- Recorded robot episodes

[BEGIN]

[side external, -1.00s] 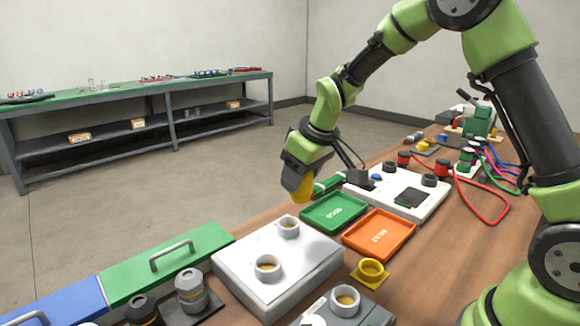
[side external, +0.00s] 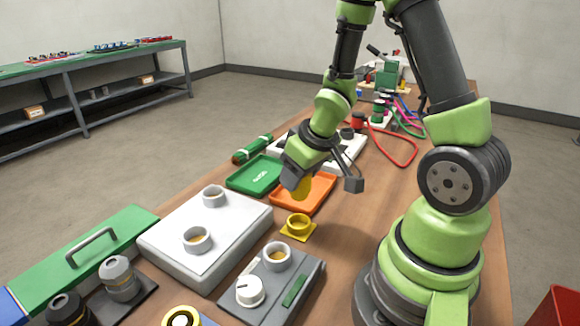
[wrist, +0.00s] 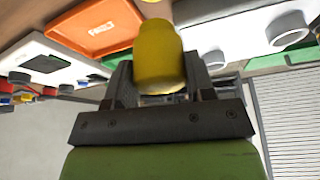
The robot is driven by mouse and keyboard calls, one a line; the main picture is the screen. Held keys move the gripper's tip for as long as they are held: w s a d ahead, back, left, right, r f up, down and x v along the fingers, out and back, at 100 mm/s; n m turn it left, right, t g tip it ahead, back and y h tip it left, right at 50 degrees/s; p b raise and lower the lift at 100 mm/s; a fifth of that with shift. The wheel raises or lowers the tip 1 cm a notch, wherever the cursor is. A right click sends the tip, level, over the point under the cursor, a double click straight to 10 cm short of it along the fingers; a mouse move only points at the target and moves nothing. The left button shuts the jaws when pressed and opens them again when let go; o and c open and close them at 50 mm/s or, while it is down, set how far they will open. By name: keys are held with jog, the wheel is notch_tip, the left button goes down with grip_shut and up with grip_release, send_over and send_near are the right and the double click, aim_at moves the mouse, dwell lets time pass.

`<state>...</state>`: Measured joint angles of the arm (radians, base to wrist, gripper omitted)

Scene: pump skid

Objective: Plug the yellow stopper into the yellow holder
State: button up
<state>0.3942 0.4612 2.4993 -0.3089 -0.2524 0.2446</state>
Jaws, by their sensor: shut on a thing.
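The yellow stopper (wrist: 160,55) is held between the two fingers of my gripper (wrist: 158,85) in the wrist view. In the side view my gripper (side external: 297,178) is shut on the stopper (side external: 301,187), in the air by the near end of the orange tray. Part of the stopper is hidden by the fingers. The yellow holder (side external: 299,224) is a round cup on a square yellow base. It stands on the wooden table just in front of the orange tray, below the stopper in the picture. The stopper and the holder are apart.
The orange tray (side external: 318,195) and green tray (side external: 240,180) lie behind the holder. A white box with two grey cups (side external: 165,228) stands to the left. A grey box with a white knob (side external: 272,300) is in front. Bare table lies right of the holder.

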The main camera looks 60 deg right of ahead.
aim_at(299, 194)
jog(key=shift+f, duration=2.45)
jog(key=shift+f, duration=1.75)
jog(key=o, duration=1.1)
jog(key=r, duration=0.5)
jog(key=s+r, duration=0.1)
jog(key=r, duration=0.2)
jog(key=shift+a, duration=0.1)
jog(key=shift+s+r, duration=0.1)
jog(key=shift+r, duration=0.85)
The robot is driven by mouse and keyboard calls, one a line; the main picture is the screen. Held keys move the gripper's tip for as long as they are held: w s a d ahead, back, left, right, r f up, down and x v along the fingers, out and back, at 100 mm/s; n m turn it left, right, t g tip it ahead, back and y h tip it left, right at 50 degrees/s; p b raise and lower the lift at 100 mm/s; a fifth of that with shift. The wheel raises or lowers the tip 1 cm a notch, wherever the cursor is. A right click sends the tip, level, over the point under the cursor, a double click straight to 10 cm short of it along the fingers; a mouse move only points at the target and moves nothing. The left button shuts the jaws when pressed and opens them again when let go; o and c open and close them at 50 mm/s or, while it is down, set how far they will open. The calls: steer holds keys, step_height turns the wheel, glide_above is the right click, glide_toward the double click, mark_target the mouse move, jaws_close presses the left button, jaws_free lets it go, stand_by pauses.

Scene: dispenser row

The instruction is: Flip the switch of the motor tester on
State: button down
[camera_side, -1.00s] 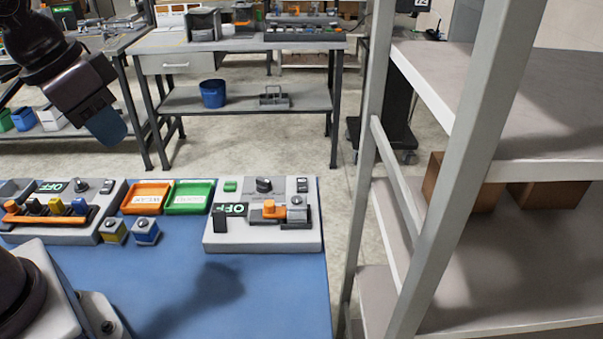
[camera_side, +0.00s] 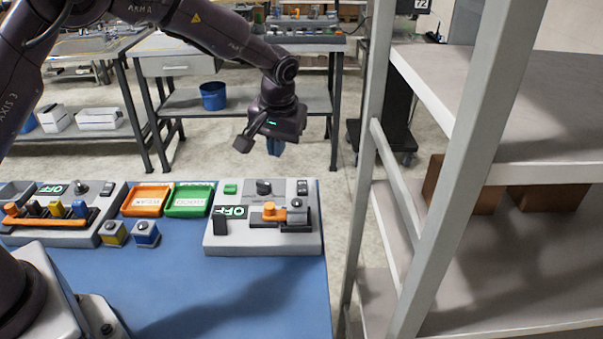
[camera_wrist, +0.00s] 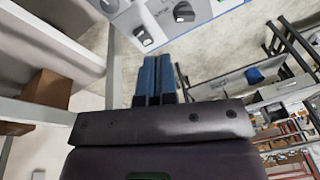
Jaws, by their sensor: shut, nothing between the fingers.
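A pale grey panel (camera_side: 235,240) with a dark OFF display (camera_side: 232,211) stands at the right end of the blue bench; I take it for the motor tester. On it are a black knob (camera_side: 264,187), a small dark switch (camera_side: 303,187), a green button (camera_side: 230,188) and an orange part (camera_side: 271,211). The switch's setting is too small to read. My gripper (camera_side: 274,147), with blue fingers, is shut and empty, held high above and beyond the panel, touching nothing. In the wrist view the fingers (camera_wrist: 155,78) are together; part of the panel (camera_wrist: 130,17) shows above them.
Left of the panel are a green tray (camera_side: 190,211), an orange tray (camera_side: 129,209), two small blocks (camera_side: 146,233) and another OFF panel (camera_side: 60,239). A tall grey shelf (camera_side: 425,170) rises close on the right. The front of the blue bench (camera_side: 240,300) is clear.

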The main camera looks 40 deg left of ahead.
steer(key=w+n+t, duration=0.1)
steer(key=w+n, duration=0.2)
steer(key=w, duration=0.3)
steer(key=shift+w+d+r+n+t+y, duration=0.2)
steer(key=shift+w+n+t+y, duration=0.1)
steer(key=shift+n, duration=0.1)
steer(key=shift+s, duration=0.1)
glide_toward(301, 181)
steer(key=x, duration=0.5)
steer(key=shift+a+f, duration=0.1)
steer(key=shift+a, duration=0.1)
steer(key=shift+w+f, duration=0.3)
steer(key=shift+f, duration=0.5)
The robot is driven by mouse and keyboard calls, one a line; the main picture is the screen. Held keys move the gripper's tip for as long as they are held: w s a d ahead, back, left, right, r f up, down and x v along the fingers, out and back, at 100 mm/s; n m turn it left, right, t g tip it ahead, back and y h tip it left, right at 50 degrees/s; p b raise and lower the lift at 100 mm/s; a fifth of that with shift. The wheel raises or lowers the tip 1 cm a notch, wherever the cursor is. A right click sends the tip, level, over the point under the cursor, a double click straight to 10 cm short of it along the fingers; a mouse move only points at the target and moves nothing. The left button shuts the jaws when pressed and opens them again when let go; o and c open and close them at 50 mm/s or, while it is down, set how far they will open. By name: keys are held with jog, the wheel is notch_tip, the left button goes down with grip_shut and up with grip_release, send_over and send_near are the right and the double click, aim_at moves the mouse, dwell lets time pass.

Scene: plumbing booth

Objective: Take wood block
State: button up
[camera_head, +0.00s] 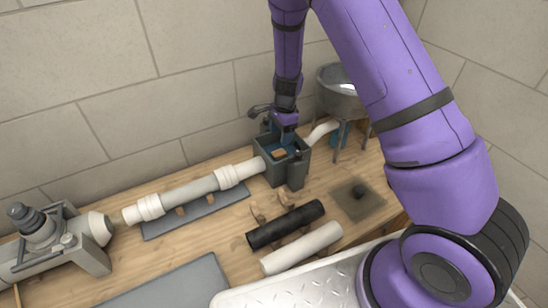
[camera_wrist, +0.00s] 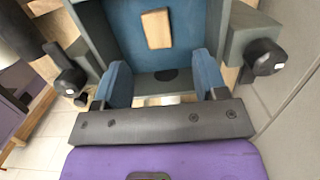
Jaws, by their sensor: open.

[END]

- PROBLEM DETAILS
In the records above, collect each line with "Scene".

- FULL ANSWER
Scene: pump skid
Scene: dispenser row
Scene: plumbing booth

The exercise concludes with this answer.